BERLINER MORGENPOST: Der Zukunft zugewandt Leitartikel von Rainer Haubrichüber das neue Berliner Schloss und die Chancen für die Stadt.

Es wird wieder rekonstruiert in Deutschland.
Dresden machte mit seiner 2005 vollendeten Frauenkirche den Anfang,
Braunschweig baute sein Schloss genauso wieder auf wie jüngst
Hannover. Potsdam hat sein Stadtschloss fast vollendet, die
Garnisonkirche soll folgen. Selbst Frankfurt am Main, stolz auf seine
Skyline, rekonstruierte jüngst das Palais Thurn und Taxis und die
Stadtbibliothek und geht nun an den Wiederaufbau von Teilen der
Altstadt.

Wenn der Bundespräsident heute den Grundstein für die
Rekonstruktion des Berliner Schlosses legt, handelt es sich hier also
keineswegs um eine Extravaganz der Hauptstadt. Der Wiederaufbau folgt
einer großen Zeitströmung. Was ihn von anderen unterscheidet, sind
nicht nur die Dimensionen des Barockbauwerks. Es ist vor allem die
völlig neue Bestimmung des Gebäudes als Humboldt-Forum. In der
Tradition des Bildungsideals und der Neugier auf die Welt, für die
die Gebrüder Humboldt stehen, soll hier ein Haus der Weltkulturen
entstehen – mit den Berliner Sammlungen außereuropäischer Kunst, mit
einer Bibliothek und einem Veranstaltungszentrum. Das Äußere schaut
zurück in die Geschichte, das Innere weit voraus ins globalisierte
21. Jahrhundert.

Diese Doppelgesichtigkeit des Projekts führt dazu, dass es
zwischen den Fronten zweier kulturpolitischer Lager steht, die sich
jeweils nur zur Hälfte damit identifizieren. Weite Teile des
traditionsorientierten Bürgertums ersehnen die prächtige
Hohenzollernresidenz und hätten dort gern ein Preußenmuseum und die
Berliner Gemäldegalerie untergebracht. Der Gedanke, dass hier künftig
„Inka-Töpfe“ oder Südsee-Einbäume gleichberechtigt Nofretete oder
Caspar David Friedrich auf der Museumsinsel gegenübergestellt werden
sollen, hat für dieses Milieu wenig Reiz. Die Multikulti-Avantgarde
wiederum fiebert dem Ort der Weltkulturen entgegen, hätte hier aber
lieber eine gläserne, flimmernde oder bizarr geformte Architektur
gesehen.

Dabei ist es gerade die vom Bundestag 2002 mit Zweidrittelmehrheit
beschlossene Mischung, die das Projekt so einzigartig macht:
Einerseits kehrt mit dem Schloss von Andreas Schlüter ein Bauwerk von
europäischem Rang zurück, das Berlins Mitte zusammenhielt;
andererseits wird die Museumsinsel erweitert um Meisterwerke aus
China, Indien, Japan, Afrika, Lateinamerika und Polynesien. Künftig
wird dann die Kunst fast aller Zeiten und Weltregionen zu sehen sein.

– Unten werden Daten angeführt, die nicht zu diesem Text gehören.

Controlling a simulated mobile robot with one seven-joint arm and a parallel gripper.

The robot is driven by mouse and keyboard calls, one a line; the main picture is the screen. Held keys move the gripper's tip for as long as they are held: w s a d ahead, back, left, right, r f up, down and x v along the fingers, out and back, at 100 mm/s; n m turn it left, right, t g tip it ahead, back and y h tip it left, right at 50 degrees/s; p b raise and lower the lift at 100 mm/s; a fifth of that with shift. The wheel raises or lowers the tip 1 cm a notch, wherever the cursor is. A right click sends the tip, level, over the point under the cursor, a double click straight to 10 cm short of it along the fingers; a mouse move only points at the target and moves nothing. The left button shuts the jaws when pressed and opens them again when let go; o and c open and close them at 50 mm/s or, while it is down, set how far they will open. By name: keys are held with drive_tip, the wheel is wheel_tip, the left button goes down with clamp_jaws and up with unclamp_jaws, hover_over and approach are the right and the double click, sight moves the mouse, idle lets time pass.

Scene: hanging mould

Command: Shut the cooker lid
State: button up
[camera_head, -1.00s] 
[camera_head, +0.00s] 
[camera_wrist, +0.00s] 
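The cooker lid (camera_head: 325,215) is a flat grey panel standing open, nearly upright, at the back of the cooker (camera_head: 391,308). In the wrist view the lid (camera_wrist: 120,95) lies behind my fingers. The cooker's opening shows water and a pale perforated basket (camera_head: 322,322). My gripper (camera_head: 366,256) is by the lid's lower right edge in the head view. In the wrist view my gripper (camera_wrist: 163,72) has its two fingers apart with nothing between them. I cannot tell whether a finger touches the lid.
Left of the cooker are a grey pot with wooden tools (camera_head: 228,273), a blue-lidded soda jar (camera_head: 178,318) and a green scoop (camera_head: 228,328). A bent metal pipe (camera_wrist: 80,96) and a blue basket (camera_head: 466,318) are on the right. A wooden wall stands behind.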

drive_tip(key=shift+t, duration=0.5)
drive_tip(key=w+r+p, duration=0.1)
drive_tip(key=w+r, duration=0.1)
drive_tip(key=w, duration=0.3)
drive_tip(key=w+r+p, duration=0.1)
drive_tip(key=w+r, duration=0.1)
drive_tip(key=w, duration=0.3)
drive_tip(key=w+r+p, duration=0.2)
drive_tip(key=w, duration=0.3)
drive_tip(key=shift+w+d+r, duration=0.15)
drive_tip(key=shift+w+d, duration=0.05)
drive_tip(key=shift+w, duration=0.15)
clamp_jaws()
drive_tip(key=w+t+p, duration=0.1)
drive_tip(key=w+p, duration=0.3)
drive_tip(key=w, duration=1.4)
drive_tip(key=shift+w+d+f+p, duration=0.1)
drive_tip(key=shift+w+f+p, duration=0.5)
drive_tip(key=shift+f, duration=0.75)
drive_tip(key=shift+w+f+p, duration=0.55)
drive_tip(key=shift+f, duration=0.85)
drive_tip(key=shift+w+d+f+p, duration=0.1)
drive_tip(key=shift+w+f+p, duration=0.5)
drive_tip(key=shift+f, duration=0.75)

Die Verbindung von historischer Gebäudehülle und modernem Inhalt
hat in Berlin schon einmal gut funktioniert: beim Reichstagsgebäude.
Warum sollte es beim Berliner Schloss nicht auch gelingen? Es kehrt
in hellem Sandstein zurück, mit einem zeitgenössischen Inneren. Und
auch hier werden die Besucher auf dem Dach im Schatten der Kuppel
einen Kaffee trinken können. Von diesem Ort aus wurde einst Preußen
und zuletzt das „Ruhelose Reich“ der Deutschen regiert. In Zukunft
sucht hier ein in sich ruhendes, der Zukunft zugewandtes Deutschland
den Austausch mit der ganzen Welt.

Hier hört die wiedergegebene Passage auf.